Importance of Time Constant in Calculations
Short times lead to quick discharges (and charges), while longer times produce slower changes in the current and charge.
Calculating time constants accurately remains essential for predicting circuit behavior during charging and discharging, especially for designing circuits that need specific timing, like timers or filters.
Problem-Solving Strategies
Drawing Diagrams
Sketches of circuits help visualize relationships between components, which is vital for solving complex problems. Clearly labeling voltages, currents, and component values can simplify analysis.
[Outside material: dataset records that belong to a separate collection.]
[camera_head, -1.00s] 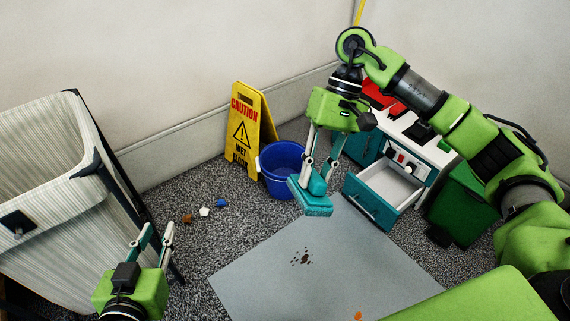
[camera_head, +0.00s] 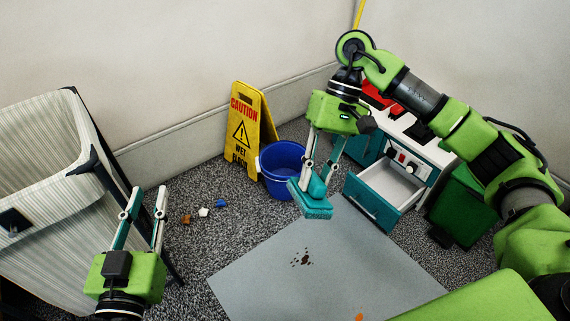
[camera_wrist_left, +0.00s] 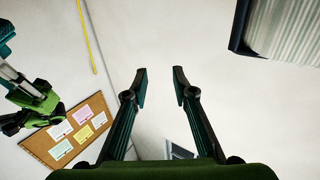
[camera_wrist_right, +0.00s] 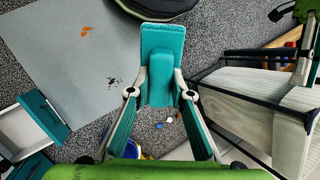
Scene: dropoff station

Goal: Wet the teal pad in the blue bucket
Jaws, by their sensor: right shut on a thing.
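The teal pad (camera_head: 312,206) is a flat block with a raised grip, held in the air by my right gripper (camera_head: 320,178). My right gripper is shut on the pad's grip; the pad (camera_wrist_right: 163,40) also shows between the fingers in the right wrist view. The blue bucket (camera_head: 281,160) stands on the floor just behind and left of the pad, partly hidden by my right gripper. The pad is outside the bucket, in front of its rim. My left gripper (camera_head: 149,192) is open and empty, pointing up near the striped hamper; its spread fingers (camera_wrist_left: 160,75) show in the left wrist view.
A yellow caution sign (camera_head: 242,133) stands left of the bucket. A white and teal cabinet with an open drawer (camera_head: 377,207) is on the right, beside a green bin (camera_head: 463,205). A grey mat (camera_head: 290,285) has dark and orange stains. A striped hamper (camera_head: 50,150) stands left. Small scraps (camera_head: 204,212) lie on the carpet.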

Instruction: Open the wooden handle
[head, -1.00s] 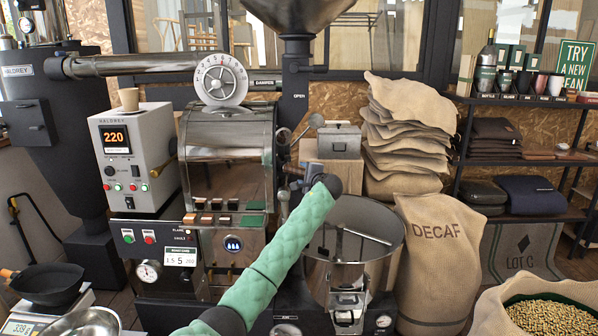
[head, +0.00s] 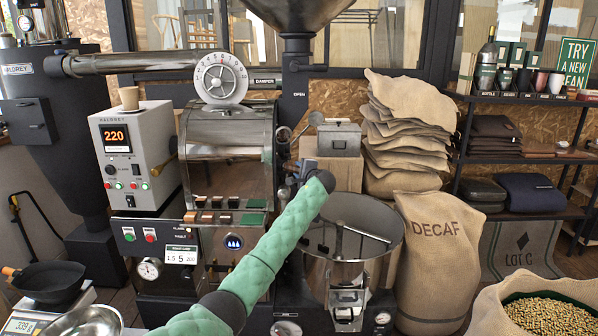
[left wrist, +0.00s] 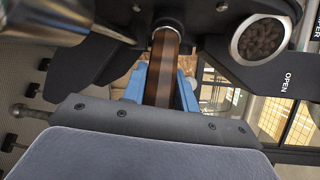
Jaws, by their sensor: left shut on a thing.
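The wooden handle (left wrist: 162,72) is a brown, round bar below a metal collar in the left wrist view. My left gripper (left wrist: 160,88) has its blue fingers on both sides of the handle and is shut on it. In the head view my left gripper (head: 289,182) is small and dark at the front of the roaster (head: 226,150), to the right of its drum. My green-sleeved arm partly covers it, and the handle cannot be made out there. My right gripper is in neither view.
A round steel cooling bin (head: 365,262) stands below and right of my gripper. A grey control box (head: 132,158) is at left. Sacks (head: 425,250) stand at right. In the left wrist view a round bean window (left wrist: 264,38) and a dark plate marked OPEN (left wrist: 275,82) are close by.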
Understanding Electric Potential
Electric potential calculations can involve analyzing charge distribution over different shapes (circle, square, etc.).
Inquiries may revolve around how potential at various points in a circuit changes with charge location. Example:
Calculating the potential at a point due to a system of point charges using V = \sum \frac{kqi}{ri}.
Concept of Energy and Power
Power (P) in electrical systems describes the rate of energy transfer and can be calculated as:
P = I \times V
It can also be expressed as P = I^2 R or P = V^2/R for resistors, and power stored in a capacitor is E = \frac{1}{2} C V^2.Importance of integrating power contributions over time, for example, to find total energy dissipated in a resistor during discharge.
Example: A resistor with 2A current and 6V across it dissipates P = 2A \times 6V = 12W of power.
Common Errors
Students often forget to utilize squares in integrals (e.g., in energy calculations like I^2R) or mix up calculation formulas like equivalent resistance (e.g., adding reciprocals for series resistors instead of parallel).
Consistent practice using flashcards for reinforcement is helpful for remembering formulas and concepts.
Final Thoughts and Test Preparation
Understanding Occasion
Make sure to familiarize yourself with various test formats, such as multiple-choice and free response questions. Pay attention to units and significant figures.
Practice problems that incorporate RC circuits and time constant calculations are critical for retention and exam preparation. Focus on problems that combine conceptual understanding with mathematical application.